What this task involves: The listing below is to be output in its exact form.

Data extract:
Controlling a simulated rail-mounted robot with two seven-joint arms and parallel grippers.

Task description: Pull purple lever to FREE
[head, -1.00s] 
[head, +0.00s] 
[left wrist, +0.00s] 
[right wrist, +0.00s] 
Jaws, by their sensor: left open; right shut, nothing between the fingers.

Completed task:
Controlling a simulated rail-mounted robot with two seven-joint arms and parallel grippers.

Task description: Pull purple lever to FREE
[head, -1.00s] 
[head, +0.00s] 
[left wrist, +0.00s] 
[right wrist, +0.00s] 
Jaws, by their sensor: left open; right shut, nothing between the fingers.

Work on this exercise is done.